Nor can we rest in the certainty that we do know, entirely or finally, what God is or intends. Maybe that is one of the—not necessarily welcome, but essential—lessons we may take from these days. God will always remain in part unknown, never fully grasped by our small minds. We all begin, and finally end, at the altar of the unknown God, at the place where we admit our own incapacity to understand fully, our own weakness and limit. If we believe that we have learned something incomparably true about that unknown God in the person of Jesus Christ, in his life and death and resurrection, then it is a truth which must itself humble us, a truth which tells us how little we really do understand, that we are probably as unable to recognize love walking among us on earth as were the Pharisees, and that the astonishing ‘‘humility’‘ of God is the foolishness before which all our wisdom falls down.

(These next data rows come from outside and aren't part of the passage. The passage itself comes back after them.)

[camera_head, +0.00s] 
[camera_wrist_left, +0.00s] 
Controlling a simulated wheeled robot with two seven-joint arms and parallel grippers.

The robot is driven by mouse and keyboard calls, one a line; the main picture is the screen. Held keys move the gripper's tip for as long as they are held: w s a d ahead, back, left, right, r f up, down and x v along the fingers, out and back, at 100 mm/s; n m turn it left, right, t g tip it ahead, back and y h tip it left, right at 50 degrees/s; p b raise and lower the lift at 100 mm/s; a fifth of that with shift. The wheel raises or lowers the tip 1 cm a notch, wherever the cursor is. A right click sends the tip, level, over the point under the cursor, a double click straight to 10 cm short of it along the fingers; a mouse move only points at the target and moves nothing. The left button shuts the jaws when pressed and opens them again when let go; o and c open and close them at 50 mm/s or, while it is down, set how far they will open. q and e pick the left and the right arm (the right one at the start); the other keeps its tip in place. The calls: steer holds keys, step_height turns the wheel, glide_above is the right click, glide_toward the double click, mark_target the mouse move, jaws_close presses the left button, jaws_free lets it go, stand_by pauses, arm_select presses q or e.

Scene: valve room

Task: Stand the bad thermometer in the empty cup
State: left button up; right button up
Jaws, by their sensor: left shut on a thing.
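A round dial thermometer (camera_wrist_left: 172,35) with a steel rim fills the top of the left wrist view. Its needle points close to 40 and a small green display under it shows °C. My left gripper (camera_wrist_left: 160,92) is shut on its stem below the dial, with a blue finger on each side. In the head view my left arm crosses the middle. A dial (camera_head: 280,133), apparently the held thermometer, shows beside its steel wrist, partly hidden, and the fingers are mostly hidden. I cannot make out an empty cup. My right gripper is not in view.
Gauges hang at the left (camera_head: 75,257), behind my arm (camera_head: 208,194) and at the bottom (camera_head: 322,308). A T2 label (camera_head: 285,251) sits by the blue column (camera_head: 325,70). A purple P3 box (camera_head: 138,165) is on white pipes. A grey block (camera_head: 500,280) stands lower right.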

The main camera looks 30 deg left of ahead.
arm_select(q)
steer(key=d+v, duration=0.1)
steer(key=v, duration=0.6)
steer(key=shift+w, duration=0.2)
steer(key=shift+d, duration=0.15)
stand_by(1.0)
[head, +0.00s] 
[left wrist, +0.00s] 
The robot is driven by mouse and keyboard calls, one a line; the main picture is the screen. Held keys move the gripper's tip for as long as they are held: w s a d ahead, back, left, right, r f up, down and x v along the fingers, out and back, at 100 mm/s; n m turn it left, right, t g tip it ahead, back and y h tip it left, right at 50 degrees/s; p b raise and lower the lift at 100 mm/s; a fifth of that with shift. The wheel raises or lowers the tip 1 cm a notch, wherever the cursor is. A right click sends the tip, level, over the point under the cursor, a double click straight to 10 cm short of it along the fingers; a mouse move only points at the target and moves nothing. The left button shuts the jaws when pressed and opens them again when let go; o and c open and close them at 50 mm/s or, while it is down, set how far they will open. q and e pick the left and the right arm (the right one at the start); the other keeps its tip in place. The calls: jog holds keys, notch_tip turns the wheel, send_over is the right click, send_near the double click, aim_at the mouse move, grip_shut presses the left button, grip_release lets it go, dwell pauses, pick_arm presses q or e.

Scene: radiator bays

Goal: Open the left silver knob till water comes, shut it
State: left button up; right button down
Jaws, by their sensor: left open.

There’s a wonderful medieval work called ‘‘The Cloud of Unknowing’‘, written by someone whose name is unknown to us and who was deeply influenced by an even earlier anonymous mystic who wrote under the name of that Dionysus who heard Paul at the Areopagus—the odd indirect echoes of this story spreading through our history. And one of his most central points, one of the most important sentences in ‘‘The Cloud’‘ is the statement that, “God may well be loved, but not thought. By love may God be gotten and holden; but by thought never.” And with this we circle back to the Gospel, for Jesus has clarified for us just what “love” in this context means. It is the keep the commandments, and that most especially to keep that one commandment which contains all commandments—to love in action, to live in love, to carry out God’s love in this world. It is just as hard as it sounds, and just as unpredictable as God. And so we will find the unknown God within our lives, and within our souls, standing by us, and leading us into greater love and greater truth. Guiding us, with all our foolish wisdom, into life.